» **Exercise input**:
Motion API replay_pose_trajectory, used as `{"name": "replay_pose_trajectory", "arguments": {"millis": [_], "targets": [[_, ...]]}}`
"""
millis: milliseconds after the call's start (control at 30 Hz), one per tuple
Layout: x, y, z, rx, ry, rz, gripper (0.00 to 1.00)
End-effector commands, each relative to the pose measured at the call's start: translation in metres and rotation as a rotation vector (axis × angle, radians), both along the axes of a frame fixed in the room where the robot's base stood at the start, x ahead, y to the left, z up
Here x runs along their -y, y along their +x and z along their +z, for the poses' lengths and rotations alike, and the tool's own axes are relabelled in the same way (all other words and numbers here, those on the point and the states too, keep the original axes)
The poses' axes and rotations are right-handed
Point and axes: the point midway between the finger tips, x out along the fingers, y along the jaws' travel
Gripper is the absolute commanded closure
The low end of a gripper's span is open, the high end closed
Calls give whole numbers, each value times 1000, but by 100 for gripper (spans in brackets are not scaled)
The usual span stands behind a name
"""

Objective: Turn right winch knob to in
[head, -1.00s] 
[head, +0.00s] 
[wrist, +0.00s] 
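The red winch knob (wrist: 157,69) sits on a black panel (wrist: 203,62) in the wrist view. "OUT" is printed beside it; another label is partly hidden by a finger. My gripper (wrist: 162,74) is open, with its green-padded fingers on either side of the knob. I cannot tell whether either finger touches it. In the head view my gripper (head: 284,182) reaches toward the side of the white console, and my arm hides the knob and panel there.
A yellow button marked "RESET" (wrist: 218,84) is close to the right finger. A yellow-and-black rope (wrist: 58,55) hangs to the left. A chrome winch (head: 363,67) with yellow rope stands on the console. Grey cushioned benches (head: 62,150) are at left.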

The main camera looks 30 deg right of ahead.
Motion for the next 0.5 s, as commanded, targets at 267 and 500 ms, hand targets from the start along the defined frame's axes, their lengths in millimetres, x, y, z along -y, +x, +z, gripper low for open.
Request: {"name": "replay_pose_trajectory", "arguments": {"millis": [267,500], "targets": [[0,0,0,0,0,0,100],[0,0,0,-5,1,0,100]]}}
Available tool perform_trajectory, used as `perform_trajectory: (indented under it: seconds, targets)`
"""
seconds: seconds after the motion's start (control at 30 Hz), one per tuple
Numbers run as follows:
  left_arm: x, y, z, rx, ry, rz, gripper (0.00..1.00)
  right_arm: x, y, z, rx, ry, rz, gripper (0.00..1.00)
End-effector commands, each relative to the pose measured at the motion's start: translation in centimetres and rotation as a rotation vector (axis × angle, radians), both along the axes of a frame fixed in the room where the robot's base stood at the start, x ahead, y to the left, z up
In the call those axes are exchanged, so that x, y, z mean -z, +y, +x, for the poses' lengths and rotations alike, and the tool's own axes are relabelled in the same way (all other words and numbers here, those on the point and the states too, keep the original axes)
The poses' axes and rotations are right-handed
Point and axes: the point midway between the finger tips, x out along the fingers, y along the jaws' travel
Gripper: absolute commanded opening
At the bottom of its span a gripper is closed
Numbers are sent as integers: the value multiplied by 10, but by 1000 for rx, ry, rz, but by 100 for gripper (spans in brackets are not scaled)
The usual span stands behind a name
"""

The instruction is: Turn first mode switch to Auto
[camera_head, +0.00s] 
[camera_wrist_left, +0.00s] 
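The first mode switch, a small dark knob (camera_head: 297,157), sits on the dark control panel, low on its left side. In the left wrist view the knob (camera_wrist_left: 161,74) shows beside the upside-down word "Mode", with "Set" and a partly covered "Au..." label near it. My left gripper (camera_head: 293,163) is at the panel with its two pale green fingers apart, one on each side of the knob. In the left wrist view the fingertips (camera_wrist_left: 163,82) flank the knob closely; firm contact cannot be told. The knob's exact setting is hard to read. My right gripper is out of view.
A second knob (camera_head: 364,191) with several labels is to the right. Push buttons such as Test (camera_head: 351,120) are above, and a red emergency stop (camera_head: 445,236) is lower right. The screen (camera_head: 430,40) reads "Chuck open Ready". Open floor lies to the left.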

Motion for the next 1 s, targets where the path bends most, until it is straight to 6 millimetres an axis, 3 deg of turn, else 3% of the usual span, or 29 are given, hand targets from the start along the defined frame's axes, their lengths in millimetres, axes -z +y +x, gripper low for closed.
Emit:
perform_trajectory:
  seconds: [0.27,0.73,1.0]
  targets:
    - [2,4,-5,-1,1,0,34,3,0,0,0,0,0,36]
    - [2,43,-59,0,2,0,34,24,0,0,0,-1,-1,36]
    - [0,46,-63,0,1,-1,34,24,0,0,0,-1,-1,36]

» **Written exercise**:
Pull out each line of the records holding the string "brackets".

» **Solved exercise**:
Calls give whole numbers, each value times 1000, but by 100 for gripper (spans in brackets are not scaled)
Numbers are sent as integers: the value multiplied by 10, but by 1000 for rx, ry, rz, but by 100 for gripper (spans in brackets are not scaled)

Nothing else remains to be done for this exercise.